Trump’s endorsement came two years after he successfully helped sink McCormick in Pennsylvania’s Senate GOP primary, creating an awkward dynamic between the two men who will share the ticket in a state that is critical to control of the White House and Senate.

“He’s a good man. He wants to run a good ship,” Trump said during a rally in the eastern Pennsylvania town of Schnecksville. “He’s a smart guy. He was a very successful guy. He’s given up a lot to do this.”

McCormick — who splits his time in Connecticut, where he has a home — did not attend the rally. He was at a parents’ weekend with his daughter, a campaign spokesperson said.

McCormick responded on social media, writing on the X platform: “Thank you, President Trump!

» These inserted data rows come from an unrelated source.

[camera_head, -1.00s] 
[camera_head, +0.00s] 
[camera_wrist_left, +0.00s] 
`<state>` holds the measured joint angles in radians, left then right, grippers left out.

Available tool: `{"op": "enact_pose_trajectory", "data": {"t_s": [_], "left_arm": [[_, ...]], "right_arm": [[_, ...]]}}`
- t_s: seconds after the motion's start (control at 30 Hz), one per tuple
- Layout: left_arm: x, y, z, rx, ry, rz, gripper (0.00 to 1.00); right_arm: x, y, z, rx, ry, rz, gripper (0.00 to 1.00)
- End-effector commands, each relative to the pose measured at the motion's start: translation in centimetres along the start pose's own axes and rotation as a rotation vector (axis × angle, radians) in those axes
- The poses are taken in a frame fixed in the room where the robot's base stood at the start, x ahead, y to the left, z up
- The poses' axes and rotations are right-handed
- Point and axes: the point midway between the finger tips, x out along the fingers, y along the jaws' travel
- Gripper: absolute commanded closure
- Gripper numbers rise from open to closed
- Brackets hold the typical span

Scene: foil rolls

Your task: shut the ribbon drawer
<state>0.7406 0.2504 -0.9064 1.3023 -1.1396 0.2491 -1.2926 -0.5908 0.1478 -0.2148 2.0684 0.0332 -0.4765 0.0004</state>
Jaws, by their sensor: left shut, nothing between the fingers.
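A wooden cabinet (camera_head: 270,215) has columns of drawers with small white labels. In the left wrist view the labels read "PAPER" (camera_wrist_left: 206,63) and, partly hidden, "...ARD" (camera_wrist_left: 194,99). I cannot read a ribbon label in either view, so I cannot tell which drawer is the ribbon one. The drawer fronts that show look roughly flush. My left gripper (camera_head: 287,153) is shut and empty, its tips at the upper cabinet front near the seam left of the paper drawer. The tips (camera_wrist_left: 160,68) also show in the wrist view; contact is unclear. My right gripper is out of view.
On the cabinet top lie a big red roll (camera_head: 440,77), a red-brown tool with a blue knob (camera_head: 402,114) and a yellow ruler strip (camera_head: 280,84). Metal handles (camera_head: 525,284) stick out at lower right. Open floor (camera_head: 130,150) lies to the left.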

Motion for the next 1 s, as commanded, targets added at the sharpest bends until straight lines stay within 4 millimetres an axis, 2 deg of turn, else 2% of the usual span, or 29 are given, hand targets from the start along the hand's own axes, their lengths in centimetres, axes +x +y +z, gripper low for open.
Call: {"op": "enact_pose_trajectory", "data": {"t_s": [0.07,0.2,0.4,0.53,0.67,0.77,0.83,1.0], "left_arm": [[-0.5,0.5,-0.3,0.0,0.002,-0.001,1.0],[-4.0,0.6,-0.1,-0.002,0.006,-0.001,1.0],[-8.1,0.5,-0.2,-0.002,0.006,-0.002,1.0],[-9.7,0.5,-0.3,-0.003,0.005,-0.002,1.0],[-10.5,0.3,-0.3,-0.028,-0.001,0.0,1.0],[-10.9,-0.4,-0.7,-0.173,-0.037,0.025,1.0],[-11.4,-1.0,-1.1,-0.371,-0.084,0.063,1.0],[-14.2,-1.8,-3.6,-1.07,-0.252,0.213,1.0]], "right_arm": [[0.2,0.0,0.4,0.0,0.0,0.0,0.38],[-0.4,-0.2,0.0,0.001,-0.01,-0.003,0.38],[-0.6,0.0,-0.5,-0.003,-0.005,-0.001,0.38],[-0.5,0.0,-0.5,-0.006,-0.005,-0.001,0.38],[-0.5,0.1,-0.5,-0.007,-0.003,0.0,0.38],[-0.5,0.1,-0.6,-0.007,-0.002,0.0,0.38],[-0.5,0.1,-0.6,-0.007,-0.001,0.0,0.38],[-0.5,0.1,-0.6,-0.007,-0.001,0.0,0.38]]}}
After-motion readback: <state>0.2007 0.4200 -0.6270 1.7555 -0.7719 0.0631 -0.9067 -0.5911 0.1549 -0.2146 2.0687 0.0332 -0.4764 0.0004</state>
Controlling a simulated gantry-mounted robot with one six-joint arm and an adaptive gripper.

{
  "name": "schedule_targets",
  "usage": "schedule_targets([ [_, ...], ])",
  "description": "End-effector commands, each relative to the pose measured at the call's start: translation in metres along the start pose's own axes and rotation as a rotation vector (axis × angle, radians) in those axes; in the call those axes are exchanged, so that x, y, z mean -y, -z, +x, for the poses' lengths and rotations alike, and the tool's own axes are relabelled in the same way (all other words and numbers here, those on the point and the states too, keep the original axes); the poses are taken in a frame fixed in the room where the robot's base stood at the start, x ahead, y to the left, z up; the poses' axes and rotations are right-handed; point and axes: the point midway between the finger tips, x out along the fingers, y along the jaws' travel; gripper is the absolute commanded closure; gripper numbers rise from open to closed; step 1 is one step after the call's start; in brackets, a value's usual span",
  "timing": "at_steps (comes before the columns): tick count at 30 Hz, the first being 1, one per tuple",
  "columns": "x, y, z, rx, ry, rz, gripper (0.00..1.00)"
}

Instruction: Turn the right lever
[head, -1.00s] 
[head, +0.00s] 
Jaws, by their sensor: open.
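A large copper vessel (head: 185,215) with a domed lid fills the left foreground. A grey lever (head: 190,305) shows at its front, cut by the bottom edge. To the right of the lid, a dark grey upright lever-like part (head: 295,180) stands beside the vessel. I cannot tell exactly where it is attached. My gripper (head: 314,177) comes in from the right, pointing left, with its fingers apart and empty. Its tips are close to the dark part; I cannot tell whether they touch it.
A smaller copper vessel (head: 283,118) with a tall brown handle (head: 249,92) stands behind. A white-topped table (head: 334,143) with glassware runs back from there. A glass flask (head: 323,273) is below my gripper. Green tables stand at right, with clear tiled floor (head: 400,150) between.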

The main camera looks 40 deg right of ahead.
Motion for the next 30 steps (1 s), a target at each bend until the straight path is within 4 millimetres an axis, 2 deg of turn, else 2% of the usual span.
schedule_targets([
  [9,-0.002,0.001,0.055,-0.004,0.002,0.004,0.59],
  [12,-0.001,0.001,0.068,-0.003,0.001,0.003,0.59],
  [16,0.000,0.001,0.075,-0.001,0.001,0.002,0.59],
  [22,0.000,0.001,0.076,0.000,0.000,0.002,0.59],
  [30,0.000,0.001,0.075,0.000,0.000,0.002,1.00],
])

Together we will deliver a big win for Pennsylvania and America in November.”

McCormick, ex-CEO of hedge fund Bridgewater Associates, is trying to unseat Democratic Sen. Bob Casey, who is seeking his fourth term and is perhaps Pennsylvania’s best-known politician.

Many would-be Republican nominees in Senate battlegrounds had endorsed Trump early in the GOP presidential primary, campaigned for him or otherwise sought his approval.

McCormick didn’t, and he only endorsed Trump after Nikki Haley suspended her presidential campaign following her Super Tuesday defeats, leaving Trump as the last remaining major candidate for the 2024 Republican nomination.

In 2022, McCormick — like others in the seven-way GOP primary to succeed retiring Republican Sen. Pat Toomey — had sought Trump’s endorsement.

According to McCormick’s telling of it, Trump told McCormick during their meeting at Trump’s Mar-a-Lago residence in Florida that to win the primary McCormick would need to say the 2020 election was stolen.

McCormick said he refused. Three days later, Trump endorsed Dr. Mehmet Oz and then savaged McCormick repeatedly on the campaign trail.

In one setting, a rally in western Pennsylvania days before the 2022 primary, Trump told the crowd that McCormick is “not MAGA,” using the acronym for his Make America Great Again campaign slogan.

Then he derided McCormick as having been with a company — the hedge fund — that “managed money for communist China,” describing him in the next breath as “the candidate of special interests and globalists and the Washington establishment.”